George Dillon (1906–1968), born in Jacksonville, Florida, was raised in Kentucky, Ohio, Missouri, and Illinois. At a poetry reading he attended while a student at the University of Chicago, he met Edna St. Vincent Millay; the two soon became lovers and collaborators. His book The Flowering Stone (a series of poems revolving around their relationship) was awarded the Pulitzer Prize in 1932. He was the editor of Poetry magazine from 1937 to 1949, simultaneously serving in the  US Army Signal Corps during World War II. In addition to his collaboration with Millay on Flowers of Evil, he translated three plays by Racine.

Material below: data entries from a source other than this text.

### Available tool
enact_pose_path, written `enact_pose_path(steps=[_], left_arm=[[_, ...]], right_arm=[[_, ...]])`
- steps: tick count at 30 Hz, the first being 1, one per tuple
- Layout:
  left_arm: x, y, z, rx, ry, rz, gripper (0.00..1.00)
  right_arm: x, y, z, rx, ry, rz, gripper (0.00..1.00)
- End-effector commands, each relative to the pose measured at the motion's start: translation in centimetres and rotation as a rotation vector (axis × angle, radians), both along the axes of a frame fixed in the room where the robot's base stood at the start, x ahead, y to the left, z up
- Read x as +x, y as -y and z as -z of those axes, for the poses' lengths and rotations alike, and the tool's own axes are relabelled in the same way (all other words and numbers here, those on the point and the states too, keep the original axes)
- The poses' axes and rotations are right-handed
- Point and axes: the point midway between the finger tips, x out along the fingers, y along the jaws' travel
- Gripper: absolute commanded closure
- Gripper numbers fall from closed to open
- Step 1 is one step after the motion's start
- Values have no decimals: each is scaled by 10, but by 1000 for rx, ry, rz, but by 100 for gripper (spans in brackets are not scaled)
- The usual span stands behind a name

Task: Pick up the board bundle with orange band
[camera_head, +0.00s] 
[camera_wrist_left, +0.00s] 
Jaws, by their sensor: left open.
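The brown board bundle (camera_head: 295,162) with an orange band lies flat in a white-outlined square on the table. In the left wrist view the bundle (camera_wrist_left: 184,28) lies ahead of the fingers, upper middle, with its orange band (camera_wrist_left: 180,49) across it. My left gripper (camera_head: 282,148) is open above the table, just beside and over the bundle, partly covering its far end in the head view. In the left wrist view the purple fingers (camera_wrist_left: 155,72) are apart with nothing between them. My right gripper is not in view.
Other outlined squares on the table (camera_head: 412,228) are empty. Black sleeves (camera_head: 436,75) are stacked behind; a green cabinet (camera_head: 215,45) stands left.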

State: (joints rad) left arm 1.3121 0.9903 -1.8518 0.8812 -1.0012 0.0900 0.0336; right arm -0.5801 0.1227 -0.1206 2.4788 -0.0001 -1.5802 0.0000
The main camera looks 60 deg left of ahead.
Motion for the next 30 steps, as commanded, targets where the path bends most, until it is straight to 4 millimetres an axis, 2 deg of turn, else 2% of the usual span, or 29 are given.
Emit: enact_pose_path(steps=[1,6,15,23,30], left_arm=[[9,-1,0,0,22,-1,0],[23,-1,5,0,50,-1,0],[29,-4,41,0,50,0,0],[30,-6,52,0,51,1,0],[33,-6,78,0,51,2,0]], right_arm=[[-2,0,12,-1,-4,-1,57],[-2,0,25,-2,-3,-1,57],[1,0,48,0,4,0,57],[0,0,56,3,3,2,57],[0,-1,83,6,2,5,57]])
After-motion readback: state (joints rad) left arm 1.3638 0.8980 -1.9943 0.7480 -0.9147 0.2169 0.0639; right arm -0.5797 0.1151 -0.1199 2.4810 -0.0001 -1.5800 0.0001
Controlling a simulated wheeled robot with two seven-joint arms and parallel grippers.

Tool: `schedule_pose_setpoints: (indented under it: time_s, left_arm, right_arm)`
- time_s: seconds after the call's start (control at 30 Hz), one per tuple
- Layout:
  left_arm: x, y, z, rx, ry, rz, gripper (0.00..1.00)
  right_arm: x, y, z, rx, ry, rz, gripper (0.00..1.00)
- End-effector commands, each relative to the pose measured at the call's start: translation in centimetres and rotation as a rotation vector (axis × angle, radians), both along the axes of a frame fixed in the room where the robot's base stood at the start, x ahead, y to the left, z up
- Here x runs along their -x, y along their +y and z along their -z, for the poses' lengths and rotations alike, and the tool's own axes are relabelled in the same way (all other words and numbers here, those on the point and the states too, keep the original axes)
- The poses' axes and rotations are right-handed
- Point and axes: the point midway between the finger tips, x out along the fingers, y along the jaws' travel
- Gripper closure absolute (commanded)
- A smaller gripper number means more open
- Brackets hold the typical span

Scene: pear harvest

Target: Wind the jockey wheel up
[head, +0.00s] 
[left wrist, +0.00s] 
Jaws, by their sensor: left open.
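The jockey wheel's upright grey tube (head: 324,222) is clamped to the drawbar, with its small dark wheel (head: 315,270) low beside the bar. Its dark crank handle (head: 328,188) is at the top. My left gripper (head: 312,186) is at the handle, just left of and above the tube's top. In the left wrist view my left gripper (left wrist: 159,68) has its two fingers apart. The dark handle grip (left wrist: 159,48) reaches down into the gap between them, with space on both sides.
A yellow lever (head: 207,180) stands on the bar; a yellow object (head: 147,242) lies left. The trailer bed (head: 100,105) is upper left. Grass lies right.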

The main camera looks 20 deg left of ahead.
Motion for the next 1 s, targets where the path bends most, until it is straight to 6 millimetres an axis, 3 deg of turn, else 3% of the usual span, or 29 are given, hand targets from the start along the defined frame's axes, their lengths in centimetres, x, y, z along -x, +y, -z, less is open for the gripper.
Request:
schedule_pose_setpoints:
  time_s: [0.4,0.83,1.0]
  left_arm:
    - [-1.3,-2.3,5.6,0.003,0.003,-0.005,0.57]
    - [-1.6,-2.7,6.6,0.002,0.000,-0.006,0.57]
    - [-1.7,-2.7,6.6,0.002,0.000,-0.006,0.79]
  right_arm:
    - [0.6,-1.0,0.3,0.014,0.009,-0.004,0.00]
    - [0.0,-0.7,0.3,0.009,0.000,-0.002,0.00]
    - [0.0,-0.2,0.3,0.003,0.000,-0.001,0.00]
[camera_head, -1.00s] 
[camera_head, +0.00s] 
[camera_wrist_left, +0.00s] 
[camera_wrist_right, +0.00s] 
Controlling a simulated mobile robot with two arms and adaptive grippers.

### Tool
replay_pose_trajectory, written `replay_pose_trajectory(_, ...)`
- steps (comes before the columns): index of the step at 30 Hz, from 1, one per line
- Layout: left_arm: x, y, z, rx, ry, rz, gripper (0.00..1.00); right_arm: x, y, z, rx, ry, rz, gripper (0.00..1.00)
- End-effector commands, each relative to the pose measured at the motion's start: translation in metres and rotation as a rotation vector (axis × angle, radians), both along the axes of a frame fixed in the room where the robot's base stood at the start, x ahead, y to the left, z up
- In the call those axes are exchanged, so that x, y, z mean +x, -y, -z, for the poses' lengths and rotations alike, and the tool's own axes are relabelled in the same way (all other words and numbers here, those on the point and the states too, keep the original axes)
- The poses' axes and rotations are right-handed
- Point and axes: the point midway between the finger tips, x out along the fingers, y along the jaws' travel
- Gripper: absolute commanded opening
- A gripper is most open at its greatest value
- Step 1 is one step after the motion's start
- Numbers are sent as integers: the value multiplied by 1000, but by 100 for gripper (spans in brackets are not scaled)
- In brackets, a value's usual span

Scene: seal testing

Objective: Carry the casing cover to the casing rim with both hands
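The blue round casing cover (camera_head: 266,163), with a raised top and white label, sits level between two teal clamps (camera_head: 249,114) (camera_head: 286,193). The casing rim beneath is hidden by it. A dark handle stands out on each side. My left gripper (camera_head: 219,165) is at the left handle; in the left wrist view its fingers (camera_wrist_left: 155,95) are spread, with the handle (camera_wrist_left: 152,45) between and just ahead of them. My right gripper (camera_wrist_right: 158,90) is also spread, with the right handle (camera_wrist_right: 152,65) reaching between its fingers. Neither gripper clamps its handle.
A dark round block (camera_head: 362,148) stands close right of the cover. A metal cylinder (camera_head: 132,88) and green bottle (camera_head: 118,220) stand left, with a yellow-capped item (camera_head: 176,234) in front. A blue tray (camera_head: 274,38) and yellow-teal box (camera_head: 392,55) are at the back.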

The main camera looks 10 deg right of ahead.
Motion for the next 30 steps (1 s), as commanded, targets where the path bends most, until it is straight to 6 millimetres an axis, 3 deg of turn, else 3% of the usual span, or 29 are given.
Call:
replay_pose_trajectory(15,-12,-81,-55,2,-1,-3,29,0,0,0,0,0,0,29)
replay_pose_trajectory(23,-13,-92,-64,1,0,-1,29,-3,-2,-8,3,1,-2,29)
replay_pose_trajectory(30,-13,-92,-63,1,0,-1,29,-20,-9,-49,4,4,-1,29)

Edna St. Vincent Millay (1892–1950) was born in Rockland, Maine, and spent much of her childhood moving from town to town with her two sisters and their single mother, a woman devoted to music and literature. “Vincent,” as Millay called herself, won early fame as a gifted poet and outspoken feminist, and in 1923 she became the first woman to be awarded the Pulitzer Prize for poetry. Among her collections are Second April, Fatal Interview (a sonnet sequence in part about her affair with George Dillon), and The Buck in the Snow. After being severely injured in a car accident in 1936, she was more and more confined to her home in Austerlitz, New York, where she lived with her husband, Eugen Jan Boissevain, until his death in 1949.